▼

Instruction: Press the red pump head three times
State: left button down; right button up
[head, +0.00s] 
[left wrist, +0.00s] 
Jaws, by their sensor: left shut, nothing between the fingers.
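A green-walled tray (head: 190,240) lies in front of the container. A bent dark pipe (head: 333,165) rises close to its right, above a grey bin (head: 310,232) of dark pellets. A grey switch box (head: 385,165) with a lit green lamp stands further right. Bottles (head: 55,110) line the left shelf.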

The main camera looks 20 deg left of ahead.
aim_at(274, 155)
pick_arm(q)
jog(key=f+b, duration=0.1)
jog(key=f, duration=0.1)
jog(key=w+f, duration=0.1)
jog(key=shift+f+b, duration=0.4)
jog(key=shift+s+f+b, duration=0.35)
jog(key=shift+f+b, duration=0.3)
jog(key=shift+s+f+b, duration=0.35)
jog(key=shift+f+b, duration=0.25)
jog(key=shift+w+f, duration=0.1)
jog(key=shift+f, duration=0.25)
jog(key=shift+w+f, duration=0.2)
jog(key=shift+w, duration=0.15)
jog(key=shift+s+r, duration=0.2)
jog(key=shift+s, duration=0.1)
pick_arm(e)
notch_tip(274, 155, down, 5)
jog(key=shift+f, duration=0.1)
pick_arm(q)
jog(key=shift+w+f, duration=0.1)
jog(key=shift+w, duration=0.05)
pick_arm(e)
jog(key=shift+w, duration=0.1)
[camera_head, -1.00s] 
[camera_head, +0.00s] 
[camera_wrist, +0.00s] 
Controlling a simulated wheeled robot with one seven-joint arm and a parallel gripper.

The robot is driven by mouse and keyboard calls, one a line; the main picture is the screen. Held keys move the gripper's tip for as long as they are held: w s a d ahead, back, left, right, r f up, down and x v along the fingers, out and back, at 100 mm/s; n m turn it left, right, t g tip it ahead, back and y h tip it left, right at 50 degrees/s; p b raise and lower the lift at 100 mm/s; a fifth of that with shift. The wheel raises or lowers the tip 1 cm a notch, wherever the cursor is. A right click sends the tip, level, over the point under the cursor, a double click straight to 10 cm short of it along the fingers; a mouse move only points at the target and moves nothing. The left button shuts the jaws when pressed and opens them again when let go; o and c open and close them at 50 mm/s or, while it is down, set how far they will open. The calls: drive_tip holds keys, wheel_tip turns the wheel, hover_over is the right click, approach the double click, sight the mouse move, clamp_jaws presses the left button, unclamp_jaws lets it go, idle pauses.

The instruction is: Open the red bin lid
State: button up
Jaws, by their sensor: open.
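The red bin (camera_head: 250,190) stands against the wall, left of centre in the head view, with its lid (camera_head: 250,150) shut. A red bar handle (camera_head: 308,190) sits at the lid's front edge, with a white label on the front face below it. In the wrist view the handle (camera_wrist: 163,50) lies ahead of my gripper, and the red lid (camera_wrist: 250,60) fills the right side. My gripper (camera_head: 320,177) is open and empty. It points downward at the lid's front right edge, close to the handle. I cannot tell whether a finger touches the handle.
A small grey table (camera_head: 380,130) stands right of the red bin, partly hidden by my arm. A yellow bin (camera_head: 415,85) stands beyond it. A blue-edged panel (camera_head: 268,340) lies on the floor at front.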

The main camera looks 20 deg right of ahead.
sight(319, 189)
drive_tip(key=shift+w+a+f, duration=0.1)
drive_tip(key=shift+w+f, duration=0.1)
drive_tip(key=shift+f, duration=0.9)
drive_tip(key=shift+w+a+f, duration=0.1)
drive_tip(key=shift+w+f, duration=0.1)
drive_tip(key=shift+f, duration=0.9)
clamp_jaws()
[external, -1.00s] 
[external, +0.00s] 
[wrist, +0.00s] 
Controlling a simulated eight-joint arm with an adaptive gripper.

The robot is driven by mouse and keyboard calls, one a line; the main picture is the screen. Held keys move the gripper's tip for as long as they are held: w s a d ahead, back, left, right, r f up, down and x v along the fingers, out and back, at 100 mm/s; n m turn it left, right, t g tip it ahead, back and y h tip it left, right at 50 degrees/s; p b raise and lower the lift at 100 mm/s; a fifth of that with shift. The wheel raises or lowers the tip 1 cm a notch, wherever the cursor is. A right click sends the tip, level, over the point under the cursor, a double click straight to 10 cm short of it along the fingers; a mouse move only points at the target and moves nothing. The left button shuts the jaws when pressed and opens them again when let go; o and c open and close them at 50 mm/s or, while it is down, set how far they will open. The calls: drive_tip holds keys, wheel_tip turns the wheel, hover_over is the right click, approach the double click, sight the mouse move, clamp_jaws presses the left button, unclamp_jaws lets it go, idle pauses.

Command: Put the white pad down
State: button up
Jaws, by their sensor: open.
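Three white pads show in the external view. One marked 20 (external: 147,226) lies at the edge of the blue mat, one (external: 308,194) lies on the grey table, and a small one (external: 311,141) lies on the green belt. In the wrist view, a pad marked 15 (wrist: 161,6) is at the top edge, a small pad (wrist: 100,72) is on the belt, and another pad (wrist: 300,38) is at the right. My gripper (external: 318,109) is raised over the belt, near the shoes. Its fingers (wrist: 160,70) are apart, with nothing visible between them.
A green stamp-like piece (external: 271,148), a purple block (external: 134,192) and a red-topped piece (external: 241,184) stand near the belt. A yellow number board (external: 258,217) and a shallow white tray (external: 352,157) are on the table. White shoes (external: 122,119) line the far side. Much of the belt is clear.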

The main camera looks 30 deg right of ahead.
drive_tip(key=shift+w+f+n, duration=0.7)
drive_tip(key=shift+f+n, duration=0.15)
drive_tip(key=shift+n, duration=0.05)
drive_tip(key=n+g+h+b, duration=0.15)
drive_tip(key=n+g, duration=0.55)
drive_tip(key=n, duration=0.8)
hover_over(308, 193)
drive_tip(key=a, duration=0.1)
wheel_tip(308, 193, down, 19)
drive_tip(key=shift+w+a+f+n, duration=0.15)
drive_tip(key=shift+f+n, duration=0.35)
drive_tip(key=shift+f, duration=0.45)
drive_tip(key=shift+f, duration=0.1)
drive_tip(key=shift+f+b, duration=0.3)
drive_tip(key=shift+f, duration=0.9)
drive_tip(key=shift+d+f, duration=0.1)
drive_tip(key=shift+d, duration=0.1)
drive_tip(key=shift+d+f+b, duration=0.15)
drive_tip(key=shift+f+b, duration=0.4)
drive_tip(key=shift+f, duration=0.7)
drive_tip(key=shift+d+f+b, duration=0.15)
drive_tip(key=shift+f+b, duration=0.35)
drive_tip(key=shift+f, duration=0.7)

▲

Work to do:
Make an exact copy of the data above.

Task result:
Instruction: Press the red pump head three times
State: left button down; right button up
[head, +0.00s] 
[left wrist, +0.00s] 
Jaws, by their sensor: left shut, nothing between the fingers.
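A green-walled tray (head: 190,240) lies in front of the container. A bent dark pipe (head: 333,165) rises close to its right, above a grey bin (head: 310,232) of dark pellets. A grey switch box (head: 385,165) with a lit green lamp stands further right. Bottles (head: 55,110) line the left shelf.

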The main camera looks 20 deg left of ahead.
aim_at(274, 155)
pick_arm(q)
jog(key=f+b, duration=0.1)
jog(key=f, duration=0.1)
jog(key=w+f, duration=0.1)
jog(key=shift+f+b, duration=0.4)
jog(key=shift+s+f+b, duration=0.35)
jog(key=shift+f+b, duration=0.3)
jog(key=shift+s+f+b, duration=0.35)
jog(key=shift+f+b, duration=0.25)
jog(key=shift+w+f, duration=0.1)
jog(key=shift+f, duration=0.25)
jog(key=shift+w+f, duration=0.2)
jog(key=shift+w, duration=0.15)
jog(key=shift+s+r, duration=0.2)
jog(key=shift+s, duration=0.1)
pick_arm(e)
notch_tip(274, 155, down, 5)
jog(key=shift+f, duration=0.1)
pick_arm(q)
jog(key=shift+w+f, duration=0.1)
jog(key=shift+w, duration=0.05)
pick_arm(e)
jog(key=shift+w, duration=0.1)
[camera_head, -1.00s] 
[camera_head, +0.00s] 
[camera_wrist, +0.00s] 
Controlling a simulated wheeled robot with one seven-joint arm and a parallel gripper.

The robot is driven by mouse and keyboard calls, one a line; the main picture is the screen. Held keys move the gripper's tip for as long as they are held: w s a d ahead, back, left, right, r f up, down and x v along the fingers, out and back, at 100 mm/s; n m turn it left, right, t g tip it ahead, back and y h tip it left, right at 50 degrees/s; p b raise and lower the lift at 100 mm/s; a fifth of that with shift. The wheel raises or lowers the tip 1 cm a notch, wherever the cursor is. A right click sends the tip, level, over the point under the cursor, a double click straight to 10 cm short of it along the fingers; a mouse move only points at the target and moves nothing. The left button shuts the jaws when pressed and opens them again when let go; o and c open and close them at 50 mm/s or, while it is down, set how far they will open. The calls: drive_tip holds keys, wheel_tip turns the wheel, hover_over is the right click, approach the double click, sight the mouse move, clamp_jaws presses the left button, unclamp_jaws lets it go, idle pauses.

The instruction is: Open the red bin lid
State: button up
Jaws, by their sensor: open.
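The red bin (camera_head: 250,190) stands against the wall, left of centre in the head view, with its lid (camera_head: 250,150) shut. A red bar handle (camera_head: 308,190) sits at the lid's front edge, with a white label on the front face below it. In the wrist view the handle (camera_wrist: 163,50) lies ahead of my gripper, and the red lid (camera_wrist: 250,60) fills the right side. My gripper (camera_head: 320,177) is open and empty. It points downward at the lid's front right edge, close to the handle. I cannot tell whether a finger touches the handle.
A small grey table (camera_head: 380,130) stands right of the red bin, partly hidden by my arm. A yellow bin (camera_head: 415,85) stands beyond it. A blue-edged panel (camera_head: 268,340) lies on the floor at front.

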The main camera looks 20 deg right of ahead.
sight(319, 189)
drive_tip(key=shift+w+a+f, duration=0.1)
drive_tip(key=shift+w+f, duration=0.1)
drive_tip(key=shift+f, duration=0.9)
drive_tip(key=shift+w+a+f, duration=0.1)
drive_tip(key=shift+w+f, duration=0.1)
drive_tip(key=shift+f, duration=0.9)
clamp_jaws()
[external, -1.00s] 
[external, +0.00s] 
[wrist, +0.00s] 
Controlling a simulated eight-joint arm with an adaptive gripper.

The robot is driven by mouse and keyboard calls, one a line; the main picture is the screen. Held keys move the gripper's tip for as long as they are held: w s a d ahead, back, left, right, r f up, down and x v along the fingers, out and back, at 100 mm/s; n m turn it left, right, t g tip it ahead, back and y h tip it left, right at 50 degrees/s; p b raise and lower the lift at 100 mm/s; a fifth of that with shift. The wheel raises or lowers the tip 1 cm a notch, wherever the cursor is. A right click sends the tip, level, over the point under the cursor, a double click straight to 10 cm short of it along the fingers; a mouse move only points at the target and moves nothing. The left button shuts the jaws when pressed and opens them again when let go; o and c open and close them at 50 mm/s or, while it is down, set how far they will open. The calls: drive_tip holds keys, wheel_tip turns the wheel, hover_over is the right click, approach the double click, sight the mouse move, clamp_jaws presses the left button, unclamp_jaws lets it go, idle pauses.

Command: Put the white pad down
State: button up
Jaws, by their sensor: open.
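Three white pads show in the external view. One marked 20 (external: 147,226) lies at the edge of the blue mat, one (external: 308,194) lies on the grey table, and a small one (external: 311,141) lies on the green belt. In the wrist view, a pad marked 15 (wrist: 161,6) is at the top edge, a small pad (wrist: 100,72) is on the belt, and another pad (wrist: 300,38) is at the right. My gripper (external: 318,109) is raised over the belt, near the shoes. Its fingers (wrist: 160,70) are apart, with nothing visible between them.
A green stamp-like piece (external: 271,148), a purple block (external: 134,192) and a red-topped piece (external: 241,184) stand near the belt. A yellow number board (external: 258,217) and a shallow white tray (external: 352,157) are on the table. White shoes (external: 122,119) line the far side. Much of the belt is clear.

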The main camera looks 30 deg right of ahead.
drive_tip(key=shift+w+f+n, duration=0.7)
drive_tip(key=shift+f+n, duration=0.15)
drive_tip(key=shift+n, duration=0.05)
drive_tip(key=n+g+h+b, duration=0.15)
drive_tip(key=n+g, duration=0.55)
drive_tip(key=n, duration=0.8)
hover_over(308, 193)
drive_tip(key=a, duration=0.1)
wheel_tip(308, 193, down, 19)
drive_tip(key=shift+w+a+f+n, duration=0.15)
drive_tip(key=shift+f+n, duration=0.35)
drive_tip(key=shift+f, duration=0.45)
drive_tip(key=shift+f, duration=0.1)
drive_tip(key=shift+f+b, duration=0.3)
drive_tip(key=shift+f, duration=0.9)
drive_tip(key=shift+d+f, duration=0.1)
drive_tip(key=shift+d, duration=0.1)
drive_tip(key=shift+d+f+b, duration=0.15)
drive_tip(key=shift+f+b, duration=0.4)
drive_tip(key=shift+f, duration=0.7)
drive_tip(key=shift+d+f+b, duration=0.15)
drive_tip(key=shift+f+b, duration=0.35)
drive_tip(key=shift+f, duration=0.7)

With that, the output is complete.